WHAT IS ASKED
Only the lines starting at the one with "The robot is" and ending at the one with "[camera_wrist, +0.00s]" should be copied, exactly and with both ends kept.

** START OF SUPPLIED MATERIAL **

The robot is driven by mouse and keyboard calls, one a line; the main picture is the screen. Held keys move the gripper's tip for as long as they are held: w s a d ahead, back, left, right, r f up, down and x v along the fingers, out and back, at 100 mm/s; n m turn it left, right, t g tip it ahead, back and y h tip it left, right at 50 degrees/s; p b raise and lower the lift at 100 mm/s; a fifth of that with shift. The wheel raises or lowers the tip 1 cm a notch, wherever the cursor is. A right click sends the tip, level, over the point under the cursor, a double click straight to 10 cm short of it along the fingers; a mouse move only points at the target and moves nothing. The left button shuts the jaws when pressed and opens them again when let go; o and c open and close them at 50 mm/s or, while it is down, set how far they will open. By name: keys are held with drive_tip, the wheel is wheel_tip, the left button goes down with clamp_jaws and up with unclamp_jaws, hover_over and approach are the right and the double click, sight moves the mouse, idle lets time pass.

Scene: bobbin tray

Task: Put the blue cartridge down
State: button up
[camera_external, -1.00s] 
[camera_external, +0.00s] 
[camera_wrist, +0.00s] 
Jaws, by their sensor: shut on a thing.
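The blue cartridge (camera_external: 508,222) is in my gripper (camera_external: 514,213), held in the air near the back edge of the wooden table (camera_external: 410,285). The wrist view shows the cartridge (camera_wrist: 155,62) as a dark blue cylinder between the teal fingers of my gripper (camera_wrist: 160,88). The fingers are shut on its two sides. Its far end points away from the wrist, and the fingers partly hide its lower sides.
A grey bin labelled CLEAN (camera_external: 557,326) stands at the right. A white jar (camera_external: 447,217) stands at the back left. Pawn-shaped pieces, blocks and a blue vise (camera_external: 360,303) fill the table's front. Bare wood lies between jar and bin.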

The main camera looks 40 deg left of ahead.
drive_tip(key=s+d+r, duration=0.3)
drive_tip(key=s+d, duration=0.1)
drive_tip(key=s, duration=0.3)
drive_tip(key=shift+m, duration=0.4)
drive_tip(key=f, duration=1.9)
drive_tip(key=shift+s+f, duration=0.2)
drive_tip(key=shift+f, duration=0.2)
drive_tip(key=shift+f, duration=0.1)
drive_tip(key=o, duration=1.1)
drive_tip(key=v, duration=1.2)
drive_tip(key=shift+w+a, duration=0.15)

** END OF SUPPLIED MATERIAL **
** START OF SUPPLIED MATERIAL **

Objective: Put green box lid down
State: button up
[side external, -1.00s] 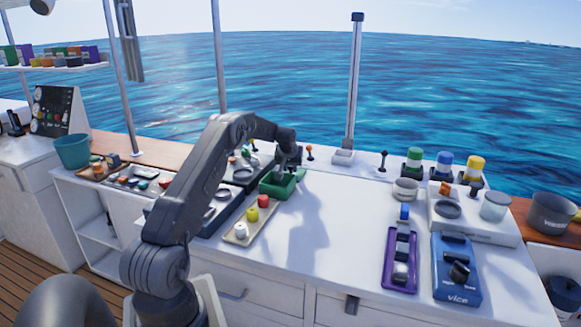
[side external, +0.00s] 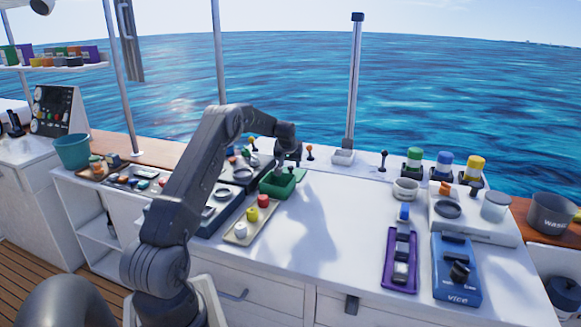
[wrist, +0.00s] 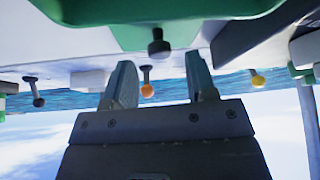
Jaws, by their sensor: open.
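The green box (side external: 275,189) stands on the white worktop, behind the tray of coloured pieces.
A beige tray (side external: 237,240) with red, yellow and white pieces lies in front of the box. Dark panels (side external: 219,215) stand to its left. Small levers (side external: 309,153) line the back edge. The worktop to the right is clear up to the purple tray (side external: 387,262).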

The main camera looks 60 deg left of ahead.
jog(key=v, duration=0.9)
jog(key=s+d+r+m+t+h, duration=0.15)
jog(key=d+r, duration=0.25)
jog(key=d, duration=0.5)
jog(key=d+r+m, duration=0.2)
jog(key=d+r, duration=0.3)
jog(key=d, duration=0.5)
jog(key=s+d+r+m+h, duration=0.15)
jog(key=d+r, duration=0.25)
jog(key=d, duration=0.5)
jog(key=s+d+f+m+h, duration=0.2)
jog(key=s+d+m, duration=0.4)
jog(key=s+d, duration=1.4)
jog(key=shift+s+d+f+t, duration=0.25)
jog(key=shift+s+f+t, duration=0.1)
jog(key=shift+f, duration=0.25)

** END OF SUPPLIED MATERIAL **

ANSWER FOR THIS EXERCISE
The robot is driven by mouse and keyboard calls, one a line; the main picture is the screen. Held keys move the gripper's tip for as long as they are held: w s a d ahead, back, left, right, r f up, down and x v along the fingers, out and back, at 100 mm/s; n m turn it left, right, t g tip it ahead, back and y h tip it left, right at 50 degrees/s; p b raise and lower the lift at 100 mm/s; a fifth of that with shift. The wheel raises or lowers the tip 1 cm a notch, wherever the cursor is. A right click sends the tip, level, over the point under the cursor, a double click straight to 10 cm short of it along the fingers; a mouse move only points at the target and moves nothing. The left button shuts the jaws when pressed and opens them again when let go; o and c open and close them at 50 mm/s or, while it is down, set how far they will open. By name: keys are held with drive_tip, the wheel is wheel_tip, the left button goes down with clamp_jaws and up with unclamp_jaws, hover_over and approach are the right and the double click, sight moves the mouse, idle lets time pass.

Scene: bobbin tray

Task: Put the blue cartridge down
State: button up
[camera_external, -1.00s] 
[camera_external, +0.00s] 
[camera_wrist, +0.00s] 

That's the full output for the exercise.